In the material below, list every line carrying the string "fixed".

-- start of Provided material --

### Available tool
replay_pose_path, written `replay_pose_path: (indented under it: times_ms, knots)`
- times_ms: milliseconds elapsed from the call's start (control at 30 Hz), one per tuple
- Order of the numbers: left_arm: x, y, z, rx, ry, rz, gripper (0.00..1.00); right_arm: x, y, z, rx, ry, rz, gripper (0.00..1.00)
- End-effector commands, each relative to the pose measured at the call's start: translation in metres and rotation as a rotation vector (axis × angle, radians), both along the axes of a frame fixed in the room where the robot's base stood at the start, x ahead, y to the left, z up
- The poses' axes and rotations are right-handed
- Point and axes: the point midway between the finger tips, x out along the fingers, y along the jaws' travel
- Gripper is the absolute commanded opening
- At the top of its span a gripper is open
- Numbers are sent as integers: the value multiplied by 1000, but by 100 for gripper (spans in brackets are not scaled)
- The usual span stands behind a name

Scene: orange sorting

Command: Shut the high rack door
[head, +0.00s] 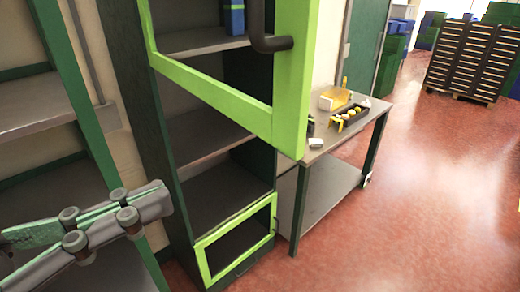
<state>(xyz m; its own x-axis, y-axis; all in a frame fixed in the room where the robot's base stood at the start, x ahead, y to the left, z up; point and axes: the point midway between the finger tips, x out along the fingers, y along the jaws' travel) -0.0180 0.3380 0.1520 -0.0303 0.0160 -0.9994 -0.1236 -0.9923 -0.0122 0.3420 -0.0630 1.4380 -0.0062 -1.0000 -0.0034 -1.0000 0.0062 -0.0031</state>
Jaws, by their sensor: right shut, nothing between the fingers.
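The high rack door (215,93) has a bright green frame and stands open, swung out from the tall dark rack (160,130) toward me. Its dark curved handle (270,42) is near the top edge of the view; the door's upper part is cut off.
A low green-framed door (204,262) is shut at the rack's bottom. A side table (333,140) holds a yellow-edged tray with small round items. A green-posted shelf (40,105) stands left. Stacked dark crates (475,60) are far right. Red floor is clear at right.

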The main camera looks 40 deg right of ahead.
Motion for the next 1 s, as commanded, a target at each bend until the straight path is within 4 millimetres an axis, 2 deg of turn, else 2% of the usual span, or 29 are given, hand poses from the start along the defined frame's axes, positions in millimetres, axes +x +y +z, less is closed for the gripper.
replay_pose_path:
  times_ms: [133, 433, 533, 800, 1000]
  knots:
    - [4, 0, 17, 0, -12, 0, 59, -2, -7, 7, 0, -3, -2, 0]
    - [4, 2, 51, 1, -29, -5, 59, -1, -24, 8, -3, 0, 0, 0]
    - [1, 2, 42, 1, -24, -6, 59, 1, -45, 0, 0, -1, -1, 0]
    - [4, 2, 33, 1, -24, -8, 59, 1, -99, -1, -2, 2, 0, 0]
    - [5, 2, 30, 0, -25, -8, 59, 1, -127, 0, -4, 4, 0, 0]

-- end of Provided material --

- _Result of this task_
- End-effector commands, each relative to the pose measured at the call's start: translation in metres and rotation as a rotation vector (axis × angle, radians), both along the axes of a frame fixed in the room where the robot's base stood at the start, x ahead, y to the left, z up
<state>(xyz m; its own x-axis, y-axis; all in a frame fixed in the room where the robot's base stood at the start, x ahead, y to the left, z up; point and axes: the point midway between the finger tips, x out along the fingers, y along the jaws' travel) -0.0180 0.3380 0.1520 -0.0303 0.0160 -0.9994 -0.1236 -0.9923 -0.0122 0.3420 -0.0630 1.4380 -0.0062 -1.0000 -0.0034 -1.0000 0.0062 -0.0031</state>

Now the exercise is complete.